Players who left and returned to Minnesota made Dan Monson's tough job even more difficult.

There should be a firm rule given to the coach hired to lead the Gophers men's basketball team for the 2007-08 season.

Don't recruit academic risks? That's not it. A coach fulfilling his No. 1 requirement at Minnesota -- to win -- must take occasional fliers on talented athletes with 14s on the ACT.

This is the rule that must be delivered to the new coach: No in-state kid who signs and/or plays for another Division I school will be allowed to transfer to Minnesota and play for the Gophers.

Half of the 20 starting spots in Monson's final four seasons were Minnesotans on the rebound.

Kris Humphries was here for one winter after getting out of a Duke commitment. Dan Coleman went to summer school at Boston College, then came home. Maurice Hargrow quit on Monson in midseason, briefly went to Arkansas, and was allowed to return.

Adam Boone (North Carolina), Ben Johnson (Northwestern), Brent Lawson (St. Francis, Pa.) and now Lawrence McKenzie (Oklahoma) all transferred after having played elsewhere.

The next coach should be ordered to show some pride. If you're a Minnesota kid who doesn't commit to the Gophers, the coach's message should be clear: Have a good life.

Spots on this roster are too valuable to be handed out to a player who runs into a few frustrations elsewhere.

Just look what happened to Monson's program after he turned it into a recycling center:

The Gophers were 8-8 in the Big Ten, 19-14 overall and reached the NIT semifinals following that 2002-03 season. Monson's relationship with sophomore Rick Rickert wasn't strong enough to convince him it would be a blunder to enter the NBA draft.

The loss of Rickert caused Monson to sell his soul to Humphries, who had displayed such a team-oriented attitude in a meeting with Mike Krzyzewski that the Duke coach willingly released him.

Humphries was given all the shots he could hog for the 2003-04 season. Hargrow, a junior, was so upset that he jumped ship early in the Big Ten schedule. And when the Year of Living for Kris was finished, Monson was in 10th place in the Big Ten.

In 2004-05, Vincent Grier -- a legitimate transfer as a junior college player -- came in and led the Gophers to a first-division finish in the Big Ten and to the NCAA tournament. That was the one season in Monson's eight where the Gophers actually played above and not below expectations.

Monson then surrendered his pride again and put Hargrow back in the lineup last season. A vital player quits on you in the middle of a season in crisis, and you bring him back and let him move into the lineup?

That made it official. Monson didn't have a chance.
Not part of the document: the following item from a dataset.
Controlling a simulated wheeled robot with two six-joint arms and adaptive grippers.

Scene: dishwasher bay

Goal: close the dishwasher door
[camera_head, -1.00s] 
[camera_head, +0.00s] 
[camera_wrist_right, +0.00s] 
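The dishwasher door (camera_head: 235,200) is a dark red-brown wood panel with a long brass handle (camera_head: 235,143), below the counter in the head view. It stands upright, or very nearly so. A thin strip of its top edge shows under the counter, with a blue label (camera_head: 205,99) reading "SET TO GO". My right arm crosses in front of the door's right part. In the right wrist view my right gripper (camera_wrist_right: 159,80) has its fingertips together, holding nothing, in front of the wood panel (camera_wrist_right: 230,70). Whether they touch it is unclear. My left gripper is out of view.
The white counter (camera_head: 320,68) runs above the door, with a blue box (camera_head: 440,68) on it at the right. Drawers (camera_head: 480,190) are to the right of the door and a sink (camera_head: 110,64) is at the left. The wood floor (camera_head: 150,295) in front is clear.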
The inmates, not the warden, were running this operation.

There were two more of these Minnesota expatriates -- Coleman and McKenzie -- in Monson's lineup for his abbreviated seven games this fall.
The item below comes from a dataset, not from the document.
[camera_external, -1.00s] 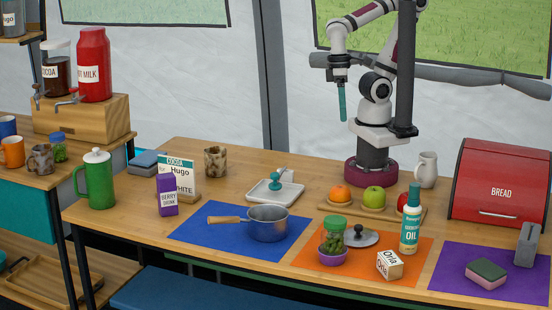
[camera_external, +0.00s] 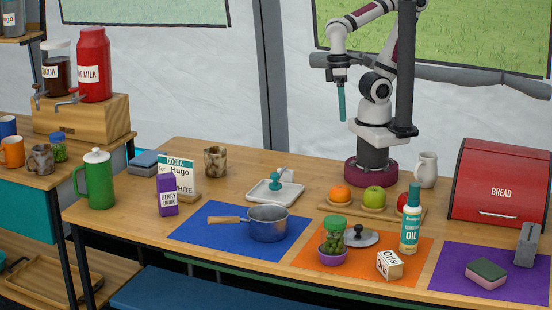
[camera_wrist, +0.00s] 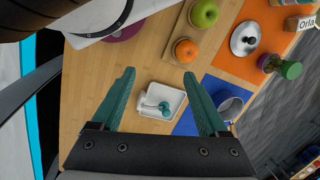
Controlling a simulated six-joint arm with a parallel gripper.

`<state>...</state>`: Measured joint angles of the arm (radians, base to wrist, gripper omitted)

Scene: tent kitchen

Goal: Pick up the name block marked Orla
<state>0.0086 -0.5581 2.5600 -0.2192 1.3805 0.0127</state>
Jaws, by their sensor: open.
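The name block marked Orla (camera_external: 389,265) is a small pale wooden block with a white label. It lies on the front part of the orange mat (camera_external: 422,247). In the wrist view the Orla block (camera_wrist: 306,22) shows at the top right edge, partly cut off. My gripper (camera_external: 342,116) has teal fingers and hangs high above the back of the table, far from the block. In the wrist view my gripper (camera_wrist: 160,75) is open, with nothing between its fingers; a white tray lies well below.
The oil bottle (camera_external: 410,222) stands close behind the block. A lid (camera_external: 362,238) and a green-topped jar in a purple bowl (camera_external: 332,254) are to its left. The purple mat (camera_external: 450,282) with a sponge (camera_external: 486,272) is to its right. A saucepan (camera_external: 268,224) sits on the blue mat.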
Coleman is 6-9 and, on most nights, he plays a foot shorter. This inability or unwillingness to rebound didn't cost him playing time with Monson. And there was Coleman on Wednesday night, in Monson's last act, doing little to prevent Clemson's 24 offensive rebounds.
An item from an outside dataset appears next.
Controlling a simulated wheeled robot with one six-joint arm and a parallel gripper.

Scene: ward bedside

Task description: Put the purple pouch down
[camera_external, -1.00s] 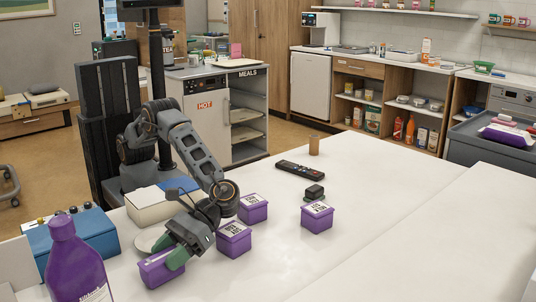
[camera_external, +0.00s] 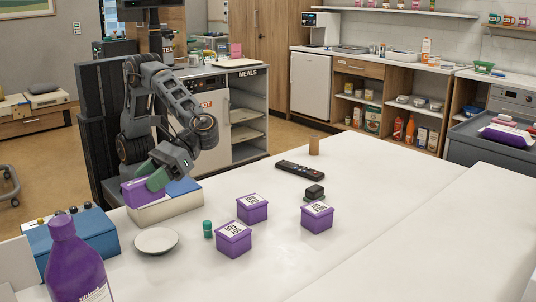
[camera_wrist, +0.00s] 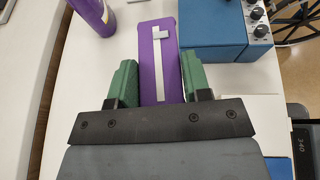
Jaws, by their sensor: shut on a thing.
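The purple pouch (camera_external: 141,191) is a flat-sided purple block in the external view, held off the table at the front left of my arm. My gripper (camera_external: 155,183) is shut on it with its green fingers. In the wrist view the pouch (camera_wrist: 158,58), with a pale strip along it, sits between the two green fingers (camera_wrist: 160,85). It is over the left end of a cream box with a blue top (camera_external: 167,209). I cannot tell whether it touches that box.
A white plate (camera_external: 156,240), a small teal cylinder (camera_external: 207,229) and several purple boxes (camera_external: 234,240) stand nearby. A blue box with knobs (camera_external: 88,236) and a purple bottle (camera_external: 76,267) stand at left. The white table's right (camera_external: 400,225) is clear.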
And McKenzie? What's he doing here?

He played two seasons with heavy minutes for Oklahoma's excellent program and its excellent coach, Kelvin Sampson. He left after the 2004-05 season -- a year before Sampson left for Indiana.

There's no reason for a player in that situation to transfer, unless he thinks he can come home and take advantage of Monson's desperation.

Was that it, Lawrence? Was it the chance to take 13 of your team's 50 shots -- as was the case against Clemson -- that led you from a strong program back to Minnesota?

Forget those nonsensical excuses about Monson's program being damaged by the recruiting limits imposed in the wake of the Clem Haskins scandal. He had enough space available for an endless supply of Minnesota kids who first snubbed him, then returned looking for more minutes and too often more shots.

This was a lazy way for a coach to put together a roster, and another good reason the result of Monson's tenure became predictable: a complete, wretched failure.